Published online by Cambridge University Press: 22 September 2009
This volume is the result of a two-tier conference consisting of a two-day symposium followed by a one-day workshop, which was first conceived by a group of philosophers and historians of physics in the Greater Boston area, the core members of which were Babak Ashirafi of Massachusetts Institute of Technology, Ronald Anderson of Boston College, Tian Yu Cao of Boston University, David Kaiser of Harvard University and Silvan S. Schweber of Brandeis University, and then sponsored by the Center for Philosophy and History of Science, Boston University, and held at Boston University on March 1-3 1996, with financial support provided by the U.S. National Science Foundation and the Boston Philosophy of Science Association.

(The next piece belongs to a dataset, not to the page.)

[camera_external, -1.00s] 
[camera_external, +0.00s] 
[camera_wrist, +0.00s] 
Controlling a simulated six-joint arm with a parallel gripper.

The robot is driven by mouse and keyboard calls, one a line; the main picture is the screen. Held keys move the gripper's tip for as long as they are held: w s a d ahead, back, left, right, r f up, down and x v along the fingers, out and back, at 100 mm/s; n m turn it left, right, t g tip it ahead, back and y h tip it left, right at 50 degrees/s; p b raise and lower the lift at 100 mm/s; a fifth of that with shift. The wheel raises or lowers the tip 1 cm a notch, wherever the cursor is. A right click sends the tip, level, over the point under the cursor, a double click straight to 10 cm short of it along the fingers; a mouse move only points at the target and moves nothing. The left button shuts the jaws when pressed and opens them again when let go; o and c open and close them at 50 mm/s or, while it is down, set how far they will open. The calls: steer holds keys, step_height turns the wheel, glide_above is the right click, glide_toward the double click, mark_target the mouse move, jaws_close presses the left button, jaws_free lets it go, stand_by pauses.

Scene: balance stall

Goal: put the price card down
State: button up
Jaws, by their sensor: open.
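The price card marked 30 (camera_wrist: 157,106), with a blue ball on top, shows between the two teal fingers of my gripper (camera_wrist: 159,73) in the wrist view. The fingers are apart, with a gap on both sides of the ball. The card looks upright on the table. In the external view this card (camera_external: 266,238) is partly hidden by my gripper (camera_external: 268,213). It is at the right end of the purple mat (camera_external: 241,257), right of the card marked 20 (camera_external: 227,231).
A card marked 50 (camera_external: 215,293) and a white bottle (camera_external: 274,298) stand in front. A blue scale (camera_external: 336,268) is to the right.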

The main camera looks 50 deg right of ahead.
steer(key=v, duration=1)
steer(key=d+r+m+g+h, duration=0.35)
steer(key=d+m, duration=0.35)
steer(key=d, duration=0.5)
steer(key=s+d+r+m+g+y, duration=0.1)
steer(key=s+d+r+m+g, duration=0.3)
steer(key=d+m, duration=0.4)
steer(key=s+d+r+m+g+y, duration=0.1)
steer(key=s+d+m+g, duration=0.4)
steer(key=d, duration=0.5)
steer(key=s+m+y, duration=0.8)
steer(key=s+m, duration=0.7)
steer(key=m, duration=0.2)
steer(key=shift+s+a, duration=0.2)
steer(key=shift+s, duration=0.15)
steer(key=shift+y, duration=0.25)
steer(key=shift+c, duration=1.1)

The intention was to offer an opportunity for a group of leading scholars to present their penetrating and in-depth analysis of various formulations and understandings of the foundations of quantum field theory, and to investigate philosophical and historical issues associated with these formulations, and also to provide a forum for the desirable, mutually beneficial but difficult exchange of views and ideas between physicists and mathematicians on the one side and philosophers and historians on the other. Although the experiment in dialogue was not completely successful, the publication of this volume will make the valuable contributions to this conference as well as interesting material about the tension between two groups of scholars accessible to a much wider audience for further theoretical, philosophical, historical, and sociological analysis.